== Instructions for the task ==
From the line containing "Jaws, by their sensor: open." through the line containing "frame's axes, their", retype each line exactly; include both end lines and nothing beyond them.

== Records shown ==

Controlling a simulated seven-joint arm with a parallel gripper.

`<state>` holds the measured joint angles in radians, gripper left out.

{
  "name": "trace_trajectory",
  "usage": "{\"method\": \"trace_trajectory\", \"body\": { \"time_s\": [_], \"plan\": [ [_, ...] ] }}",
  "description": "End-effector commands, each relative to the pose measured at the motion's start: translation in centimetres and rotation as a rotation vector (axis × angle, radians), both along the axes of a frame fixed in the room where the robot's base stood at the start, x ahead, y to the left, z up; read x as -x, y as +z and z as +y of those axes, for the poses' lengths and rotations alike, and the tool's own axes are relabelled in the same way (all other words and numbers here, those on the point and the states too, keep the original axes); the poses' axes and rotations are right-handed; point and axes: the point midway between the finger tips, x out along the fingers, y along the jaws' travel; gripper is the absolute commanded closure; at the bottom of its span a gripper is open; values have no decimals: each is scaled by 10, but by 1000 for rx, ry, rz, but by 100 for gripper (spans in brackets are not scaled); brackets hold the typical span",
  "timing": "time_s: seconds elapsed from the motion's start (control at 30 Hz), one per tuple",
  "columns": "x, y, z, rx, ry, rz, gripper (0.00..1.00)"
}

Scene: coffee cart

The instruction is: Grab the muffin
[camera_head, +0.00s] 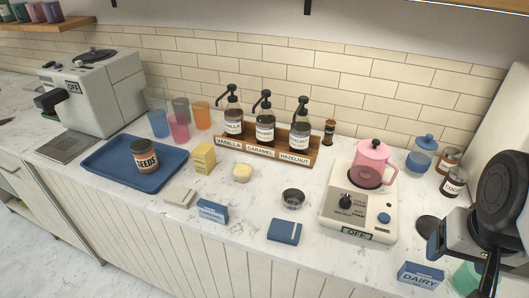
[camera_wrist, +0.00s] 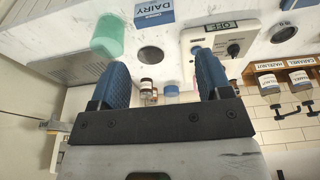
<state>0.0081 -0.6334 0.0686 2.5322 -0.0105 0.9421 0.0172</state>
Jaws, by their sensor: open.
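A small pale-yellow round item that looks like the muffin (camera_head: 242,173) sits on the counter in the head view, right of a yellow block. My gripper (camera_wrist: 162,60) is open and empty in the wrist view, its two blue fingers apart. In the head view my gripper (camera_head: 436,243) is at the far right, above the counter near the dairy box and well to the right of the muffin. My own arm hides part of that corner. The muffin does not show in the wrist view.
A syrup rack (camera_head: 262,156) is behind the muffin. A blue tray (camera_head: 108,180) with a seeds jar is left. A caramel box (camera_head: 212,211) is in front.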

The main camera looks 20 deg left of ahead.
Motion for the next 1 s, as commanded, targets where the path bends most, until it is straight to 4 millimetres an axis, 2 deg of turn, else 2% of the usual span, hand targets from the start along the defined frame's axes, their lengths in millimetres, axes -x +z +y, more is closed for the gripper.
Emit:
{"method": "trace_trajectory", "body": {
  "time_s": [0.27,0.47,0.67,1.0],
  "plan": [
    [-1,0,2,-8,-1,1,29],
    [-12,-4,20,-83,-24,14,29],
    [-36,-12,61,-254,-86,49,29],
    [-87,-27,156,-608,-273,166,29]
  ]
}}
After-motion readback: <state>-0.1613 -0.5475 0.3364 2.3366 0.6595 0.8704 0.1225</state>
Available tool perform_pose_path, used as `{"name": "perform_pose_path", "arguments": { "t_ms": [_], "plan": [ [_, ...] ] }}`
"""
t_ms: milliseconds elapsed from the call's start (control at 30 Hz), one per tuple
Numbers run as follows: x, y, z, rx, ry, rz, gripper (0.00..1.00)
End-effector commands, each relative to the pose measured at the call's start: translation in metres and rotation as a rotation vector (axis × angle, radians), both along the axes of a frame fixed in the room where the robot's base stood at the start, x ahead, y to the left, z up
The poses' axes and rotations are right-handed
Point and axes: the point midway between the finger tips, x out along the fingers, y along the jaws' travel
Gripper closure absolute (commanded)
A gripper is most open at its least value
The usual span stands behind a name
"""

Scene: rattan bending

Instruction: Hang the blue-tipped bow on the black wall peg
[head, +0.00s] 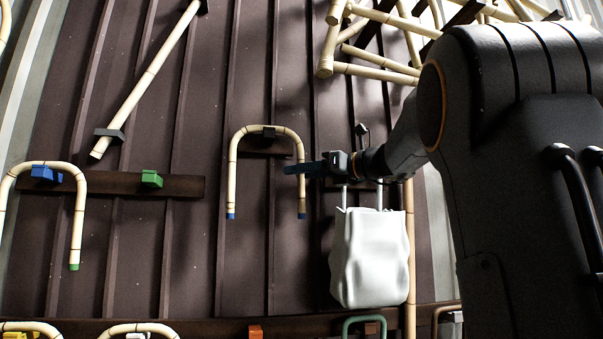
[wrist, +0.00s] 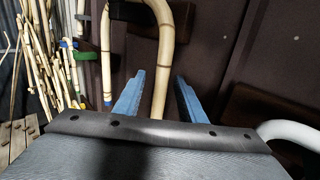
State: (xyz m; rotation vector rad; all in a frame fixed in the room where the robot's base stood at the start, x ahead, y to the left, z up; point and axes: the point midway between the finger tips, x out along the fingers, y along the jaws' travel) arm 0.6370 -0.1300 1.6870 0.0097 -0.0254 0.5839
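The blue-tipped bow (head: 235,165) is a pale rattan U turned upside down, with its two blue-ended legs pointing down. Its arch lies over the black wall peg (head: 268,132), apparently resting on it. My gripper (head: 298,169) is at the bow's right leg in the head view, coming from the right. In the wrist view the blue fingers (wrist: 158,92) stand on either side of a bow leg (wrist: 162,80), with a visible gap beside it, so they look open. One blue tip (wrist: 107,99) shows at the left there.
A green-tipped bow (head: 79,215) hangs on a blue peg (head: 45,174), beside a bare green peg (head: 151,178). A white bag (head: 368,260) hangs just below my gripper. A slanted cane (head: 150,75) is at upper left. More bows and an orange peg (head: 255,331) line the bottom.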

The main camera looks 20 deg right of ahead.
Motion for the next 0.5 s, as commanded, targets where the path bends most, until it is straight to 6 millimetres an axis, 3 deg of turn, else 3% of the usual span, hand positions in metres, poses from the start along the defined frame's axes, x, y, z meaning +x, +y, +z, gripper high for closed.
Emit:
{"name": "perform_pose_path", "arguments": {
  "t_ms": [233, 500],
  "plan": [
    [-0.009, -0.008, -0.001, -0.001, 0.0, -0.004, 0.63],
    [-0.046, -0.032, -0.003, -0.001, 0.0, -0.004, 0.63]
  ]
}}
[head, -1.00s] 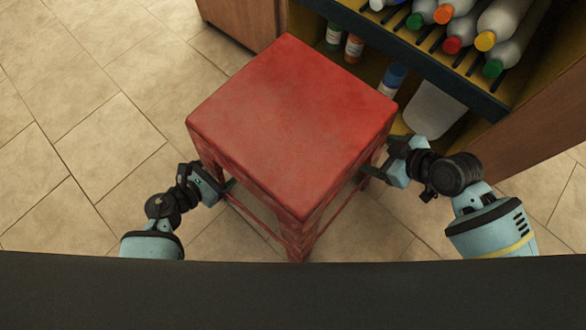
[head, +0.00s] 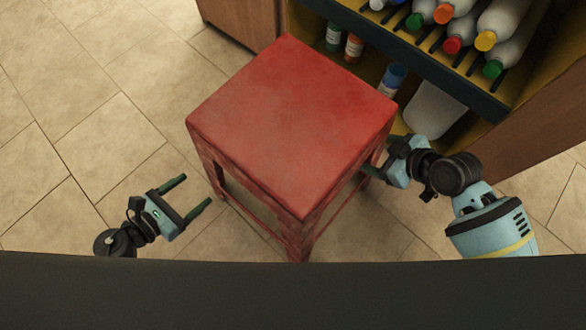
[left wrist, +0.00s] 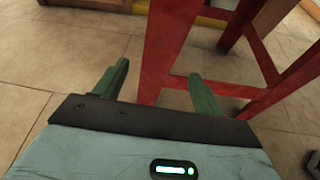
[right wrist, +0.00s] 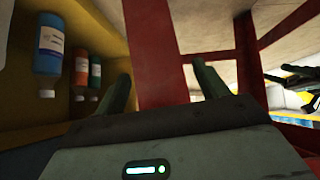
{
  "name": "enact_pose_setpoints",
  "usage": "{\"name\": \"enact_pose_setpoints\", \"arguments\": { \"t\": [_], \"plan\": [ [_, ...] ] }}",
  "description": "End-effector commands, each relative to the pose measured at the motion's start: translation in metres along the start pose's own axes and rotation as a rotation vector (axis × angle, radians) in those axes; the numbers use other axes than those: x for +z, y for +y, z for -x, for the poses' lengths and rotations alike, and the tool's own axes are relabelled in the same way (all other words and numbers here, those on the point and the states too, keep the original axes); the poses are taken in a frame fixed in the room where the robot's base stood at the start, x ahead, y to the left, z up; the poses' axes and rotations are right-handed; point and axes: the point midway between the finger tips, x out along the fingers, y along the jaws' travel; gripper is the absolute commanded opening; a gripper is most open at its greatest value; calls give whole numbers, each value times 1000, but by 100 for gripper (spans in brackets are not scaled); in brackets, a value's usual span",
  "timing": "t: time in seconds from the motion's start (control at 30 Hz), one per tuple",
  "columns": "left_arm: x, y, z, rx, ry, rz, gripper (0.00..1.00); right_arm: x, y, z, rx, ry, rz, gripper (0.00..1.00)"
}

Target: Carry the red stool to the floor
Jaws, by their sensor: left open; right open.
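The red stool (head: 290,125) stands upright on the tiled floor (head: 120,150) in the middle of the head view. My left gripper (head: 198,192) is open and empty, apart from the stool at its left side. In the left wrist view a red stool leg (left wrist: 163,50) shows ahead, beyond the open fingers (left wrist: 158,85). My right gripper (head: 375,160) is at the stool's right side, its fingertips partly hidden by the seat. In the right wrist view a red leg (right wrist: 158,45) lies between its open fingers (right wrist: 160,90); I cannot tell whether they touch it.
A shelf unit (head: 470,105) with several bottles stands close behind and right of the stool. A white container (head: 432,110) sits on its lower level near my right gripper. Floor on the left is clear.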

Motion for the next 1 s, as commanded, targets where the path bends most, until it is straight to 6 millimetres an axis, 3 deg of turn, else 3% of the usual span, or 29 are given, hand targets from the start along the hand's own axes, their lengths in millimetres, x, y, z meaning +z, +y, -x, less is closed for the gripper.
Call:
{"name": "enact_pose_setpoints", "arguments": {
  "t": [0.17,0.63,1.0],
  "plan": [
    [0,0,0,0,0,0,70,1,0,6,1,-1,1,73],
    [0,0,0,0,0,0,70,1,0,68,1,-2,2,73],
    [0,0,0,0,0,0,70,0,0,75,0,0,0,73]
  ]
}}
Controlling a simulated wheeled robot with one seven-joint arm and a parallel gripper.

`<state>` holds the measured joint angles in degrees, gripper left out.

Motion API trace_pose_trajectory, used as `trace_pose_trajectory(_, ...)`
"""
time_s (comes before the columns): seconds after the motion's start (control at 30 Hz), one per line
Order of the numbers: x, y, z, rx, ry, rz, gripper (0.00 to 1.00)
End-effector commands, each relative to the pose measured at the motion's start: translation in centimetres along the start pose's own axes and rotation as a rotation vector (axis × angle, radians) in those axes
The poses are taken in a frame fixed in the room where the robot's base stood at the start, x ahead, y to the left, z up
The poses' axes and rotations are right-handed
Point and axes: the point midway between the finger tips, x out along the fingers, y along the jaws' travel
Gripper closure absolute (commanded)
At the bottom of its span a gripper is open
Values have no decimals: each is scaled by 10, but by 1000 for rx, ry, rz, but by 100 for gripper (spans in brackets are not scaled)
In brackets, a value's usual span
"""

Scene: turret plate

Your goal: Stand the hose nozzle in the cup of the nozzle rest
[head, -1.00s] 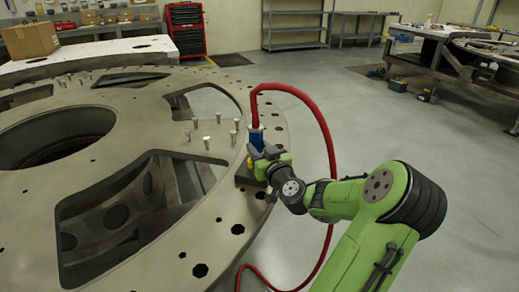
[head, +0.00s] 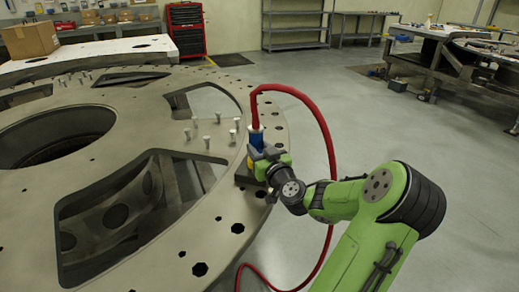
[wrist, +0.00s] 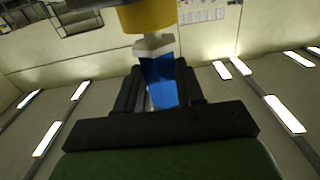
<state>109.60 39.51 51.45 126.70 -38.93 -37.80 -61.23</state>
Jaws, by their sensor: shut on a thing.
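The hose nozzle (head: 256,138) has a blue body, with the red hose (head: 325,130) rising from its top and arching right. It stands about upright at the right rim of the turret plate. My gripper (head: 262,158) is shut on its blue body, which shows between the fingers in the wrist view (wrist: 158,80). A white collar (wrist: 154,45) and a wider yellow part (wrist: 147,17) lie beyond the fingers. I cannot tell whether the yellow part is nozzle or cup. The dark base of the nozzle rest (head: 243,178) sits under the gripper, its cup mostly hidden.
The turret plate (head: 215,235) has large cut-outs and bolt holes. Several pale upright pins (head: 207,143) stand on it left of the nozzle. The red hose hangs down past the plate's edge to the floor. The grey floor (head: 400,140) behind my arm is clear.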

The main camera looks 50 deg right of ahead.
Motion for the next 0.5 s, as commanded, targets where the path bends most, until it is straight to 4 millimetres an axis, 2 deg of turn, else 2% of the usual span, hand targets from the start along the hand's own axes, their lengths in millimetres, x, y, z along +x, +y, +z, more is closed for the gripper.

== Result of the exercise ==
Jaws, by their sensor: open.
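A small pale-yellow round item that looks like the muffin (camera_head: 242,173) sits on the counter in the head view, right of a yellow block. My gripper (camera_wrist: 162,60) is open and empty in the wrist view, its two blue fingers apart. In the head view my gripper (camera_head: 436,243) is at the far right, above the counter near the dairy box and well to the right of the muffin. My own arm hides part of that corner. The muffin does not show in the wrist view.
A syrup rack (camera_head: 262,156) is behind the muffin. A blue tray (camera_head: 108,180) with a seeds jar is left. A caramel box (camera_head: 212,211) is in front.

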The main camera looks 20 deg left of ahead.
Motion for the next 1 s, as commanded, targets where the path bends most, until it is straight to 4 millimetres an axis, 2 deg of turn, else 2% of the usual span, hand targets from the start along the defined frame's axes, their lengths in millimetres, axes -x +z +y, more is closed for the gripper.

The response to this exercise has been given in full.